Американская переводчица, того самого диаспорянского происхождения, увидев меня, собравшегося в гости к Президенту США в свитере, джинсах и импозантных строительных ботинках на толстой подошве, пришла в ярость. «Это не ваша Украина», – забыв о национальных корнях, бушевала она в автобусе: «Президент не примет Вас в таком варварском наряде!» Прочее содержимое автобуса вяло косилось на меня, чавкало жевательную резинку и делало вид, что не замечает скандала. Оно-то было в правильных костюмах.
«Хорошо, мадам», – сдерживая бешенство, ответил я: «Мы прямо сейчас купим ваш проклятый костюм». Автобус притормозил у супермаркета и переводчица резво бросилась подбирать мне какие-то списанные пиджаки за пятнадцать баксов и уцененные штаны. Царственным, да именно царственным жестом остановив ее суету, я скоро выбрал себе элегантный английский костюм и галстук за двести долларов. Галстук – пестрой ручной раскраски на каком-то шелке – потряс ее небогатое воображение. Разумеется, случаются удавки и подороже, но именно от меня этой наглости она явно не ожидала: омерзительное водоплавающее взмывало лебедем и начинало парить. И автором сего чуда стала она, скромная и немолодая женщина – материнские искорки мелькнули в карих диаспорянских глазах.
Зато Президент оказался молод, элегантен и богат. Телекартинка не может передать исходящие от него сияние – за версту разило самодовольным оптимизмом самого могущественного человека в мире. Он был хорош, как лакированный туфель. Витиевато вышагивали гвардейцы, приветственно палили пушки, от грохота которых балансировавшая на шатких мостках пресса ежесекундно рисковала свалиться на землю, из-под штанин моего темного костюма предательски выглядывали оранжевые строительные ботинки.

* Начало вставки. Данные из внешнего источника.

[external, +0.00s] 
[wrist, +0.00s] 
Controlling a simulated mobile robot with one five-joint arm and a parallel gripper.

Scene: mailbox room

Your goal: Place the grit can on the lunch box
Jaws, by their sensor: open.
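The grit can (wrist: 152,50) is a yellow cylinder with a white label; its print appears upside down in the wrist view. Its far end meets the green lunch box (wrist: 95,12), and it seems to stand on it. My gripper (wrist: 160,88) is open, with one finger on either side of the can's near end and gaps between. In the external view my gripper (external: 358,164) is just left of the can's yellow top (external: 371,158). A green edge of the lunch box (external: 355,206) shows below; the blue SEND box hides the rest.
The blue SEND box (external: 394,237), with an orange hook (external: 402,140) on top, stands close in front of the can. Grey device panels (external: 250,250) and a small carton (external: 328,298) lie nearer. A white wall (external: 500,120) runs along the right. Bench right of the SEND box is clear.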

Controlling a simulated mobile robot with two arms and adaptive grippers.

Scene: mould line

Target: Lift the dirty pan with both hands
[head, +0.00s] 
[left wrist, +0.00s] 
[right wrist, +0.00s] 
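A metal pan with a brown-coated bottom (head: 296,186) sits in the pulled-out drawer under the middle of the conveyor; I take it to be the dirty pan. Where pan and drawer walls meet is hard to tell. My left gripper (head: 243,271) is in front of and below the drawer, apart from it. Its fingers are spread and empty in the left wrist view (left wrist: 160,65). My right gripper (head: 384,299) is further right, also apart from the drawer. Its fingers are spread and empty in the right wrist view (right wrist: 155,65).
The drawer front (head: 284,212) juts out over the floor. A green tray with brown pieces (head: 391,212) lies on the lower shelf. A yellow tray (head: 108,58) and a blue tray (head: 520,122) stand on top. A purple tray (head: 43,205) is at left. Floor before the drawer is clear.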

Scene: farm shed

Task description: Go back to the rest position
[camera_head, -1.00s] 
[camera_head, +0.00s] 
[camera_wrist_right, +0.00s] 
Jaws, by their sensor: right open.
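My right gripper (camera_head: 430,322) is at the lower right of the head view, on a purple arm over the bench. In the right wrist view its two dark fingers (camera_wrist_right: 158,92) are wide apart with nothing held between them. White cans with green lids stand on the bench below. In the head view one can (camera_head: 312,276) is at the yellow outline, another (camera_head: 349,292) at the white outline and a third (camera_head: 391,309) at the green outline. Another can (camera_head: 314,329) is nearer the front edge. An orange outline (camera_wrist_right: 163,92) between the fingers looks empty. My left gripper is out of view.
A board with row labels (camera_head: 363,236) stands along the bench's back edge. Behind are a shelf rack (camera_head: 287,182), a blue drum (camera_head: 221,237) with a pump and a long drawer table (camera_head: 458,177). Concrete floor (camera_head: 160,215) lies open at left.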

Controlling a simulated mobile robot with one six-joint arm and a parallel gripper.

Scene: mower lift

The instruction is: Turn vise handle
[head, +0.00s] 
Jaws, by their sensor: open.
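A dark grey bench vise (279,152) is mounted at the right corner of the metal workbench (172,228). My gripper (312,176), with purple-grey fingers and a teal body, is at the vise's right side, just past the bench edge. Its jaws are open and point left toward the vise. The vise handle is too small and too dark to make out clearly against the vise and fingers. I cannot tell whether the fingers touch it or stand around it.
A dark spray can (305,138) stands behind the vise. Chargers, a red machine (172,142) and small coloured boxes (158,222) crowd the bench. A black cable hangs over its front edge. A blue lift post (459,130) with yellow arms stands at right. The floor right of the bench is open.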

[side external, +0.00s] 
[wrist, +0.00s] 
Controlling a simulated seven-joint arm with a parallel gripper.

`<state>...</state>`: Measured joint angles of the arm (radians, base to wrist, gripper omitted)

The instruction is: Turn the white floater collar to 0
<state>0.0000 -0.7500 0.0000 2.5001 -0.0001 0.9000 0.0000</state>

Мне было мучительно стыдно: казалось, что взоры всех элегантных джентльменов и выхоленных дам прикованы к оранжевым ботфортам, и шелковым галстуком их не прикрыть. Лишь переводчица не обращала на мою обувь никакого значения и жадно наводила среди участников делегации необходимые справки: женат ли я и насколько важный пост занимаю; у нее, дескать, дочка, замечательная девочка на выданье живет в Брюсселе.
Да, костюм многое меняет в жизни, но не может Белый Дом произвести хорошее впечатление на человека в строительных ботинках – и до сих пор меня одолевает ощущение посещения довольно занюханной гостиницы средней руки. Всеобщая тесноватость, напускная скромность на потребу толстомясых экскурсантов и пошлость картинок из жизни пастухов/ пастушек.
Через час опротивело все – и теснота, и чуткие силуэты снайперов на крыше, и заморские яства, что кушаешь с интересом, но без аппетита. Приступ безмерной ностальгии погнал нас, утомленных демократией, прочь из этого символа скуки и мещанства. Мы бежали без надежды и желания вернуться – мучительно хотелось на родину, в джинсы. Удрав в гостиницу, мы обмывали мой новый костюм, рвали зубами купленный бекон, воображая его украинским салом, и говорили про нашу переводчицу.
Москва – это город, где миллионы людей любой ценой мечтают вырываться наружу из метрополитеновского подземелья. А те сотни тысяч, что выбрались, вожделеют проложить себе дорогу среди пробок с помощью правительственных мигалок.
С мигалками нас везли в Кремль, на тамошний прием. Заехав со стороны Храма Христа Спасителя, мы сразу оказались в той части Кремля, которая обычно закрыта для туристов и, разумеется, приглашенные начали беспокойно озираться. Одинокие милиционеры-регулировщики, пара чиновников протокола. Удручающе тихо после издерганной, изматывающей человека Москвы…
В залах ослепительно ярко. Как я убедился позже, телевизионщикам просто не нужно разворачивать дополнительное освещение – свет фактически студийный. Разумеется, царская роскошь Кремля от того только выигрывает – переливается золото, мерцает мрамор, рельефно тенится искусная резьба, и многие впадают в ступор. На что, собственно, сей эффект и рассчитан. Однако у меня при ярком освещении возникает проблема, знакомая многим телеведущим – глаза начинают слезиться.
Упрятав взор от роскоши, я кинулся в буфет, к строгим официантам с гвардейской выправкой. Копченые гребешки и кабанятина, кремлевская водка и французский коньяк, смешались с толпой придворных знаменитостей, подозрительно похожих на свои телевизионные изображения. В ряду единообразного дресс-кода выделялись священнослужители в праздничных ярких одеждах. Счастливые граждане отлавливали их и, тесно прижимаясь к пастырям, фотографировались на память. Не брезговали и автографами. Наконец, огромные двери Георгиевского зала открылись, пропуская разноязыкую толпу к накрытым столам.